Imagine that AlphaGo is actually a team of three people, who we’ll call Nora, Valerie and Monty. Nora has studied lots and lots of professional games of Go, and learned to guess where a master Go player would most likely place their stone in any given board situation. She has great intuition about the game, and when shown the board, she can immediately identify the most promising spots to place a stone. Valerie has also studied many professional games of Go, and she’s really good at telling who’s winning, just by looking at the board. Monty doesn’t know much about strategy, but he’s really good at remembering and imagining configurations of Go stones on the board.

On board A, Nora recommends that the spots marked in red and blue are the best options for them to place their black stone. Monty remembers the two middle boards, then asks Nora where she thinks the opponent will play the white stone on hypothetical board B, and he remembers the two hypothetical boards her suggestions would land them on. By evaluating many of these hypotheticals, Monty can come up with his own recommendations for where to play on board A.

Together, Nora, Valerie, and Monty make a good team. When it’s their turn, Monty asks Nora for her top few most promising spots.
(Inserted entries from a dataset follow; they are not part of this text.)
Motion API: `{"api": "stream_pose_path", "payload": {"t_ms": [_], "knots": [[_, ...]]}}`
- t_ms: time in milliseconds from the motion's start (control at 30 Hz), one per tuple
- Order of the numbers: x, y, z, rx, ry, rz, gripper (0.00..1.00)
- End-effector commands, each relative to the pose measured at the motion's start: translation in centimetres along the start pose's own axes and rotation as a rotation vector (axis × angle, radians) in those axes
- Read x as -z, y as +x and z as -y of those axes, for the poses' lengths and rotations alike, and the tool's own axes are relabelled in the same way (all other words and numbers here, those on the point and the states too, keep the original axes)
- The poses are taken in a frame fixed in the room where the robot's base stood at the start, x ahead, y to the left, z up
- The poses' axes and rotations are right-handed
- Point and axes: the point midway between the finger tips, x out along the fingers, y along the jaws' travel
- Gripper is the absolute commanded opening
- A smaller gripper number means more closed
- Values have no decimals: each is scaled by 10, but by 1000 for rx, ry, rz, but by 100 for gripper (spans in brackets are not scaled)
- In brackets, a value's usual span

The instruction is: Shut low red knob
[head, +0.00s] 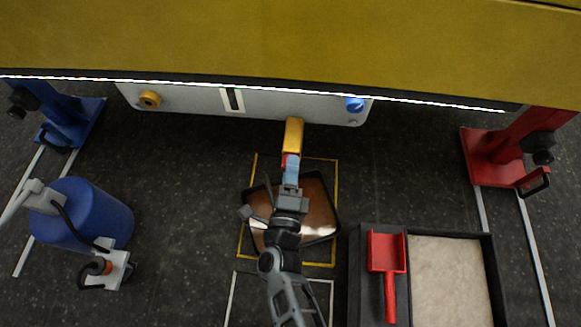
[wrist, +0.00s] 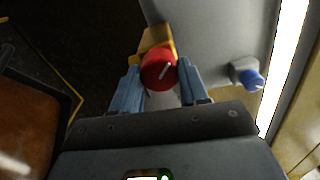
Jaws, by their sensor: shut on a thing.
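The low red knob (wrist: 158,70) is round with a white pointer line and sits at the end of a yellow fitting (wrist: 154,38). In the wrist view the blue fingers of my gripper (wrist: 160,92) stand on both sides of the knob and close on it. The pointer line slants. In the head view my gripper (head: 291,172) reaches up to the yellow fitting (head: 293,135) below the pale panel. Only a bit of the red knob (head: 286,160) shows there, the rest hidden by the fingers.
A blue knob (head: 354,104) and a yellow knob (head: 149,99) are on the pale panel (head: 190,101). A tray of brown liquid (head: 318,205) lies beneath my arm. A red scoop (head: 387,252) lies by a sand box (head: 450,280); a blue drum (head: 85,215) stands left. Red and blue stands flank the panel.

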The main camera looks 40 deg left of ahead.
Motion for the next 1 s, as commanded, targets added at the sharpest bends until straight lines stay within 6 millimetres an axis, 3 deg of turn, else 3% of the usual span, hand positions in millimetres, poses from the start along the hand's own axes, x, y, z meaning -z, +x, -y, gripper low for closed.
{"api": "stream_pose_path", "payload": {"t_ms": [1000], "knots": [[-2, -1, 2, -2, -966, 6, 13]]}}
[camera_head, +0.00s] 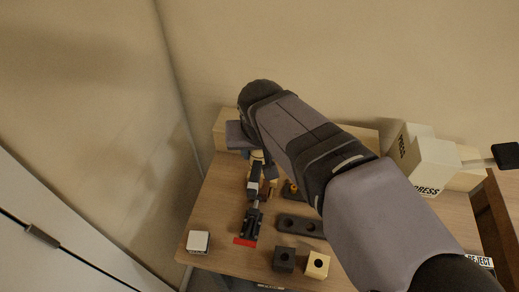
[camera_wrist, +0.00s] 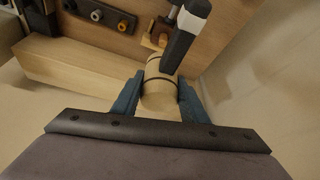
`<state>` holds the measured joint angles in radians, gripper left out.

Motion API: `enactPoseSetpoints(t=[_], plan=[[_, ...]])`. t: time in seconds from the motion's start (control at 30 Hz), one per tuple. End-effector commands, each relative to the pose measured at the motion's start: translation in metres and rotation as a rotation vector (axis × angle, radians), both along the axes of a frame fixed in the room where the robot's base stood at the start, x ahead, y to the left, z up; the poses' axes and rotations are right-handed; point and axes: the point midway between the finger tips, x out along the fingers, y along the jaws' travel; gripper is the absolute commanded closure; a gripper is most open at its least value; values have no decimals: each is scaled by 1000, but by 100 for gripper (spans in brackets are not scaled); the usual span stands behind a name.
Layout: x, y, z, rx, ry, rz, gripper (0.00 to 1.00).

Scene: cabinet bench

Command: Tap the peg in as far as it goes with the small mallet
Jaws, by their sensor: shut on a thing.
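A reddish-brown piece (camera_wrist: 163,25) stands by a small wooden block (camera_wrist: 152,43), just beyond the mallet, partly behind the handle. I cannot tell for sure which piece is the peg.
A dark plate with orange and pale rings (camera_wrist: 97,15) lies beside it. A dark two-hole plate (camera_head: 300,226), dark cube (camera_head: 284,260), tan cube (camera_head: 317,265) and white cube (camera_head: 198,242) stand nearer. White boxes (camera_head: 425,162) are at right. A wall is behind.

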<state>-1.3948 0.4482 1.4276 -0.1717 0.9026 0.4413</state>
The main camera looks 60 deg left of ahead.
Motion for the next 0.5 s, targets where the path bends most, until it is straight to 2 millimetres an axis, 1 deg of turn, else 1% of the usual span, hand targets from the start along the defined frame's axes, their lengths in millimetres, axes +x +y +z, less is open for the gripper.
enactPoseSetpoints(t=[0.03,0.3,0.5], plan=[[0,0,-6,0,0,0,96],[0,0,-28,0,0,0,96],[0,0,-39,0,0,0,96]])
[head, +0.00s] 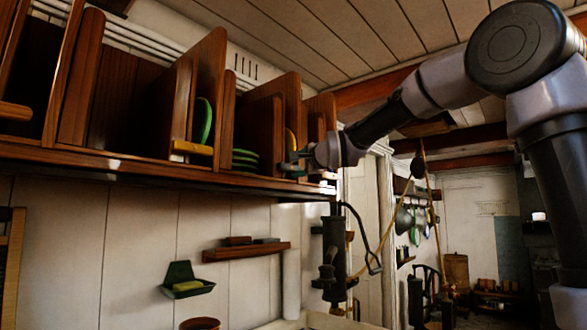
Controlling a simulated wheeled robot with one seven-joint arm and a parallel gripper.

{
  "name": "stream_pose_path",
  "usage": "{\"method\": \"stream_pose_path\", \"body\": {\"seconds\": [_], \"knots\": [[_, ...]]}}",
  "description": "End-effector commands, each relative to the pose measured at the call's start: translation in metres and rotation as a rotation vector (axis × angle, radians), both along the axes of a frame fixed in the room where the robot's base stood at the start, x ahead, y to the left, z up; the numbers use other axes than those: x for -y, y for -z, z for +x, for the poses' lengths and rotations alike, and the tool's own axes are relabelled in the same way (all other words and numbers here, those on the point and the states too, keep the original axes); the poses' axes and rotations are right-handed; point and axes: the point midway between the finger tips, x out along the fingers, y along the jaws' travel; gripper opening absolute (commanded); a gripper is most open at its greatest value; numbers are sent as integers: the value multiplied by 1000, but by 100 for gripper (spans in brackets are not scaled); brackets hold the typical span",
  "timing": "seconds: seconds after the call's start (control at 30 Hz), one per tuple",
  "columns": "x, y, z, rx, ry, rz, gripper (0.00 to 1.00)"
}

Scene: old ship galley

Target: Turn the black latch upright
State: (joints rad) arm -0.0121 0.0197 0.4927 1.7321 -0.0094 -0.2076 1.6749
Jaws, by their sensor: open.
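My gripper (287,163) is at the front edge of the wooden wall shelf, near its right end. Its jaws are open and point left toward the shelf front, with dark greenish fingertips. I cannot make out the black latch for certain; it may be hidden at or behind my fingers. The wooden shelf (110,166) is split by upright dividers into several compartments. A yellow bar (192,148) lies level across the front of a middle compartment.
A green plate (202,121) stands upright in one compartment, and stacked green plates (244,160) lie in another. Below are a small wooden ledge (246,252), a green holder (186,281) and a black pump (333,250) with a handle. Open room lies to the right.

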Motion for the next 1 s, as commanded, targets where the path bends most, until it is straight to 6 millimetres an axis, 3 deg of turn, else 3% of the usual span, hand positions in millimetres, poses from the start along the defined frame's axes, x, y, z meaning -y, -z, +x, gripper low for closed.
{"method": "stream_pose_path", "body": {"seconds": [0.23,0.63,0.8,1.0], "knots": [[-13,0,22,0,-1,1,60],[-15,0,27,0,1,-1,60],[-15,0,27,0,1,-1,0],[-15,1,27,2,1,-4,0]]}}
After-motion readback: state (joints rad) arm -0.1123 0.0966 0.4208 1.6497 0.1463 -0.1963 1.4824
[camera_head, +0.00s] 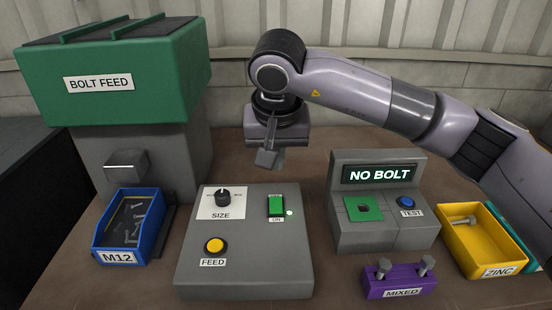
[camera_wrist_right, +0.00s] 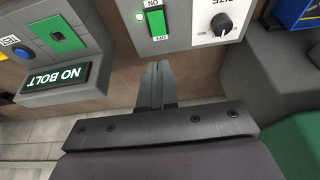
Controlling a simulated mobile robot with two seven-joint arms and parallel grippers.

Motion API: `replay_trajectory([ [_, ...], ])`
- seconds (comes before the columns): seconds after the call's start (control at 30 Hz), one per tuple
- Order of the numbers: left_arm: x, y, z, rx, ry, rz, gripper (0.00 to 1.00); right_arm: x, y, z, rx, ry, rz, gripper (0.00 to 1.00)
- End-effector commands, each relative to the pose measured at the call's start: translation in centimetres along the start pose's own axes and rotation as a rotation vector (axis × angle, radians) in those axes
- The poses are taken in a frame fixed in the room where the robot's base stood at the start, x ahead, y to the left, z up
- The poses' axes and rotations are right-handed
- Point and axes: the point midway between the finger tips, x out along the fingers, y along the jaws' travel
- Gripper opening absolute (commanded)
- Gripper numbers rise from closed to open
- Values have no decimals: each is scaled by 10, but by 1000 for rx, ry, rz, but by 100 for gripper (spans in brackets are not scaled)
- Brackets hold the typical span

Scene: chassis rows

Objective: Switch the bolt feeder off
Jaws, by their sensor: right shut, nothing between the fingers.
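The bolt feeder is the grey machine with a green hopper (camera_head: 110,75) marked BOLT FEED. Its control box (camera_head: 240,265) in front carries a SIZE knob (camera_head: 222,198), a yellow FEED button (camera_head: 215,245) and a green rocker switch (camera_head: 276,206). The label under the switch reads ON, and a small green lamp (camera_head: 290,212) beside it is lit. My right gripper (camera_head: 266,160) is shut and empty, above and behind the box. In the right wrist view its fingertips (camera_wrist_right: 155,66) are just short of the box edge near the switch (camera_wrist_right: 155,22), apart from it. My left gripper is not in view.
A tester (camera_head: 385,235) showing NO BOLT stands right of the box, with a blue TEST button (camera_head: 405,202). A blue M12 bin (camera_head: 150,240) holds bolts at left. A purple MIXED rack (camera_head: 400,282) and a yellow ZINC bin (camera_head: 455,250) stand at right.

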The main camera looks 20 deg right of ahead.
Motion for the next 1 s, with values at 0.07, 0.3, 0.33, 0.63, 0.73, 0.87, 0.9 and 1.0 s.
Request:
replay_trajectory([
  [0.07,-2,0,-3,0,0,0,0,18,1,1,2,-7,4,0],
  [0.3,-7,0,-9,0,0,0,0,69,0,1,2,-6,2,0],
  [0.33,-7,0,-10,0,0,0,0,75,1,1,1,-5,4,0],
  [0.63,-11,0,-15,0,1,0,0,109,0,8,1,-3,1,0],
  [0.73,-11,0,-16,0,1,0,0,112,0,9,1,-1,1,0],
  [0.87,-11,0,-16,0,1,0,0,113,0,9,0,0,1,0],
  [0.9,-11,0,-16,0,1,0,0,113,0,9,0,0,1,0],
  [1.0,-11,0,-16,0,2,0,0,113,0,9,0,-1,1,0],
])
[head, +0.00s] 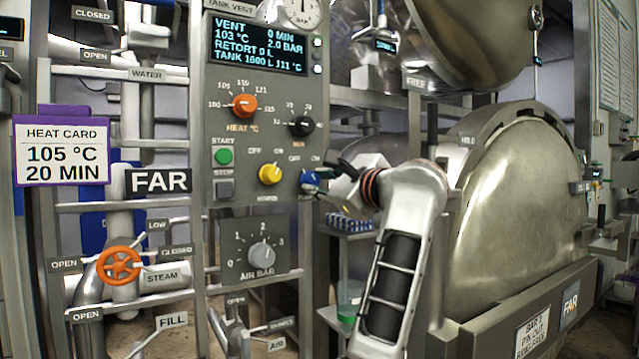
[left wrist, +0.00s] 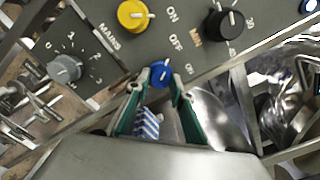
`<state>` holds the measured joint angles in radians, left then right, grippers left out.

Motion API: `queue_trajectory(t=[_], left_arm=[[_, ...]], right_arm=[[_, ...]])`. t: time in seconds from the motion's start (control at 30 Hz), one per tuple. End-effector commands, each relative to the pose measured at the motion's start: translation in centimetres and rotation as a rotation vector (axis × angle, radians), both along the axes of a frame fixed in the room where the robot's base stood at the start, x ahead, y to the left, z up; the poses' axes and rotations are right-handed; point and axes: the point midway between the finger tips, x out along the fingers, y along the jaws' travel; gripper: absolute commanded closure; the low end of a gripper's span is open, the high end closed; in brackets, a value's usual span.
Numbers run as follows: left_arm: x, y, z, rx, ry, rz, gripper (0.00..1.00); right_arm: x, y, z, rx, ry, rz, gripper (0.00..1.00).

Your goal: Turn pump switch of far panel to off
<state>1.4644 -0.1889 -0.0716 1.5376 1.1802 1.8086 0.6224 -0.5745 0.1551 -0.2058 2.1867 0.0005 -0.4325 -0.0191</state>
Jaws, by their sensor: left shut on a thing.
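The far panel (head: 222,120) is a grey box with a display, beside a FAR sign (head: 158,181). My right gripper is out of view.
A yellow MAINS knob (head: 271,174), a black MIN knob (head: 302,126) and an orange heat knob (head: 245,105) are on the same panel. The air bar dial (head: 262,254) is below. The large metal retort (head: 525,190) stands right of my arm.

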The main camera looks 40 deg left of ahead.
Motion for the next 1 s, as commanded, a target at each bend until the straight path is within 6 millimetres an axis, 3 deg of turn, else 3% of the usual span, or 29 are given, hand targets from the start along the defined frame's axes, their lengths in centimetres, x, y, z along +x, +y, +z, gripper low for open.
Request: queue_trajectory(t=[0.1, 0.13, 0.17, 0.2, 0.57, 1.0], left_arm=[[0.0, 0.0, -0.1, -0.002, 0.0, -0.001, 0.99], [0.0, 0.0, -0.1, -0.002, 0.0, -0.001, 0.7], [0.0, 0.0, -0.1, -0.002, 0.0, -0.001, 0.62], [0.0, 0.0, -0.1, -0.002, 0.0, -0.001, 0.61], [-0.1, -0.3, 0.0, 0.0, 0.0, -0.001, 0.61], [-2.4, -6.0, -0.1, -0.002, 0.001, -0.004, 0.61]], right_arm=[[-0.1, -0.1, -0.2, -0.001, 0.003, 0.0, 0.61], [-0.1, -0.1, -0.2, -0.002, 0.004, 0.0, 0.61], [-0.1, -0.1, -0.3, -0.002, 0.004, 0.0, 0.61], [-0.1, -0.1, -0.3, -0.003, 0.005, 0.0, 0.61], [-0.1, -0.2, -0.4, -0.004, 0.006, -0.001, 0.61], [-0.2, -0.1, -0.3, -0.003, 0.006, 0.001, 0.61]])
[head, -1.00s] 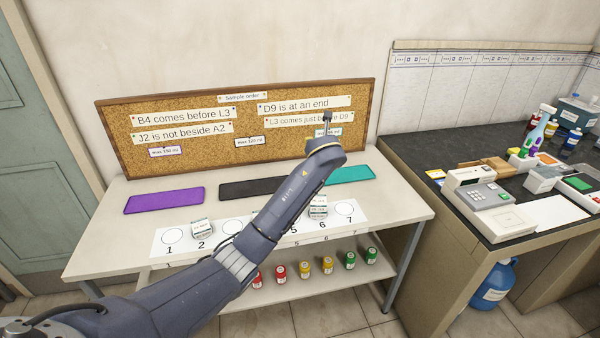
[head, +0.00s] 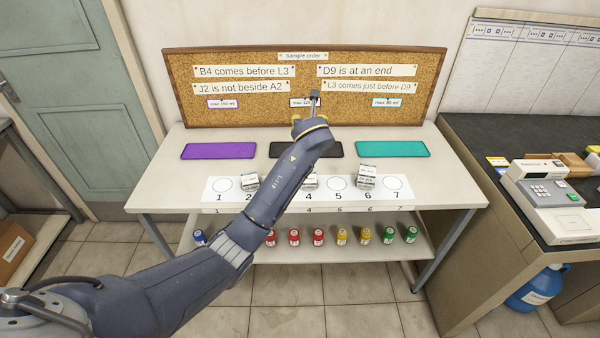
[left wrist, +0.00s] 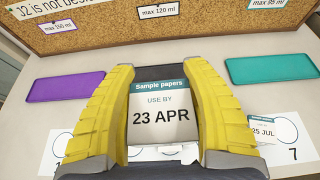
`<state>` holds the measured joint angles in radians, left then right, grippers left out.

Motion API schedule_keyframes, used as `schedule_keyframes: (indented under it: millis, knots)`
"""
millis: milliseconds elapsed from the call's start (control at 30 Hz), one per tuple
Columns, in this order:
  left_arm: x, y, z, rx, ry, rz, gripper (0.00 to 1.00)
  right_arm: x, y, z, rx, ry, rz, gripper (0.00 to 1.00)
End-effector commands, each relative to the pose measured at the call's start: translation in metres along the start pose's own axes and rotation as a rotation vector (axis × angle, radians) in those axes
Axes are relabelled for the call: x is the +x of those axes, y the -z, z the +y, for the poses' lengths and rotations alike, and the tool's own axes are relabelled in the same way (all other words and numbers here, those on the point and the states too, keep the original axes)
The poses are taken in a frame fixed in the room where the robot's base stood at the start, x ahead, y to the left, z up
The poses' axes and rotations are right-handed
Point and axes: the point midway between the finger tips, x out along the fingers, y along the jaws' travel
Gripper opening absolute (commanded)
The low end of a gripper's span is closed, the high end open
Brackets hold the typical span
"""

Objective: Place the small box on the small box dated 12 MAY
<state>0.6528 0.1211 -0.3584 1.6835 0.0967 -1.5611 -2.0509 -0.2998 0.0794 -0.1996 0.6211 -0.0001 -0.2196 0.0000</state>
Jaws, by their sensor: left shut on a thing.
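My left gripper (head: 314,101) is raised in front of the corkboard, above the black mat. In the left wrist view its yellow fingers (left wrist: 157,75) are shut on a small white box (left wrist: 160,112) labelled "Sample papers, USE BY 23 APR". Small boxes stand on the numbered strip, one by circle 2 (head: 250,183), one near 4 (head: 310,183), partly behind my arm, and one by 6 (head: 366,178). A box at right in the left wrist view (left wrist: 262,129) reads 25 JUL. No 12 MAY date is readable. My right gripper is out of view.
Purple (head: 218,151), black (head: 330,150) and teal (head: 393,149) mats lie behind the numbered strip (head: 407,187). The corkboard (head: 300,104) rises behind. Several coloured jars stand on the lower shelf (head: 290,254). Circle 5 is free.

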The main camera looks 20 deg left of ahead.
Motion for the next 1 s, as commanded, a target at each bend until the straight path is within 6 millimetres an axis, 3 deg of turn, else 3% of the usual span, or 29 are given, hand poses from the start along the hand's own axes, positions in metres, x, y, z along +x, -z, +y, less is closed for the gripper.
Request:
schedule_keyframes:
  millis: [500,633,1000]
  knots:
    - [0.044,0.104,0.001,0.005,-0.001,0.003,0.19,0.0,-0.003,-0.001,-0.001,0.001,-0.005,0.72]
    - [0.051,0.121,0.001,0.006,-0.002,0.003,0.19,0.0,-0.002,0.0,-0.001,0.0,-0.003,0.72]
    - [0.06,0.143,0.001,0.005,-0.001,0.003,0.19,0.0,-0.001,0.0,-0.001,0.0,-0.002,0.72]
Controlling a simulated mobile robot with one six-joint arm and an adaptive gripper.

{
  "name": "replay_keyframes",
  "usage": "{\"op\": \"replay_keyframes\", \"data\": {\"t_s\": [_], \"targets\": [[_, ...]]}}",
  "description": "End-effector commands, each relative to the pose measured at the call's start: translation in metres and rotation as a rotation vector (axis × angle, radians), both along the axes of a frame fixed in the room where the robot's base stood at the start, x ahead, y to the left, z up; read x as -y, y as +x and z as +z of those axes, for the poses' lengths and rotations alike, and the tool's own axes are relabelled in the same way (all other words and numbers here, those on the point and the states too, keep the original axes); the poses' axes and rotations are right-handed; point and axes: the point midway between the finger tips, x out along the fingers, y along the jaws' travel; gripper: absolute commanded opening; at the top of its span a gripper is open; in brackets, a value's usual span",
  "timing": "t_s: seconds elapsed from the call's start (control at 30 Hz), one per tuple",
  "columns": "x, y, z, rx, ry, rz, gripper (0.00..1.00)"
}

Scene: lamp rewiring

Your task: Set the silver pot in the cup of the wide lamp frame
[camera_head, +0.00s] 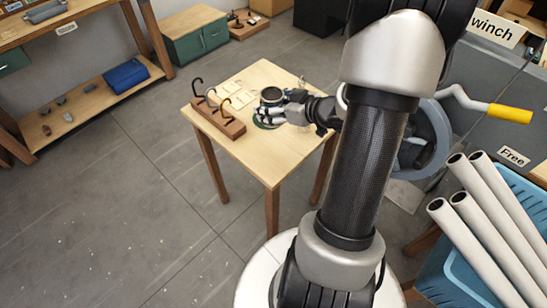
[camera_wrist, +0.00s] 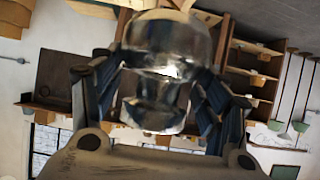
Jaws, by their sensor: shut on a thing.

For each of those, he then shows her the board as if they had played that stone, and asks which moves their opponent is most likely to respond with. For each of those, Monty asks Nora for her probable responses, and so on. Monty is really fast at showing Nora the boards, and really good at remembering her responses, so they can explore a lot of possibilities very quickly.

After Monty and Nora imagine a few steps down the tree of possible moves, Monty asks Valerie to assess how likely they are to win from each possible board that they could reach. He then does some complicated mental math to synthesize Valerie’s assessments of the possible future situations, and comes up with a recommendation of the most promising spots that they could play right now, and plays the stone for their turn in one of them.

The team does this process before each of their turns. Every day, they play many games like this. Every night, Nora and Valerie go home with photos of each move they played that day, labeled with whether or not they ended up winning that game. They study each move from their winning games, remembering it as a good move, and each move from their losing games, remembering it as a bad move. Studying makes Nora less likely to play the losing moves and more likely to play the winning moves.

The new AlphaGo Zero

For AlphaGo Zero, the change that received the most focus is that Nora never studies any professional games of Go. In fact, when she starts, she doesn’t even know the rules of the game, and just places stones at random. What’s more, Valerie isn’t around anymore, and Nora is asked to both predict promising moves and to assess who’s winning. And instead of three months of practice to master the game, Nora and Monty only have three days. Reading just these changes, it’s hard to see how AlphaGo Zero is so much better than the previous iteration.

The new key to success is very subtle. When Nora goes home, she doesn’t study whether the moves they played lead to wins or losses — in fact, she doesn’t study the moves that they played at all. Instead, for each turn, she compares the initial recommendations that she gave to Monty with the recommendations that he came up with after exploring the tree of possibilities with her help.

On board A, Nora recommends that the spots marked in red and blue are the best options for them to place their black stone. Monty remembers the two middle boards, then asks Nora where she thinks the opponent will play the white stone on hypothetical board B, and he remembers the two hypothetical boards her suggestions would land them on. By evaluating many of these hypotheticals, Monty can come up with his own recommendations for where to play on board A.

As fast as Monty is, it takes him a while to imagine so many different possible futures. If Nora could come up with those same recommendations just by glancing at the board, her recommendations would make Monty’s search more useful, and would help him come up with even better recommendations. And if every night she studies better recommendations from Monty, her intuitions will become better, helping Monty make better recommendations, which she can study to build better intuition… a virtuous cycle.

It turns out that engaging with this virtuous cycle between Nora and Monty makes Nora much more effective than when she was simply studying each of their moves as good or bad. Furthermore, because the board is mostly the same after each move, back when she studied good and bad moves, she couldn’t study every move from each game or she’d become overly convinced that anything that looked like that game was good or bad. Instead, she would study just one move played from each game — so she and Valerie and Monty had to play a ton of games to be able to generate enough material for them to study. But now that she’s just studying to predict Monty’s recommendations, she can study the recommendation for every move, and doesn’t need to play nearly as many games to get lots of study material.

Of course, Nora and Monty aren’t real people. In AlphaGo, Nora is a neural network, and Monty is a Monte-Carlo tree search. Both are well known algorithms that people have been working with for years, and both are used in the original AlphaGo. A simple but brilliant change to the implementation of these well known algorithms makes the program vastly more effective. And that sort of brilliant ingenuity, understanding a problem and suggesting a conceptual solution, is exactly what we still have no idea how to make a computer do.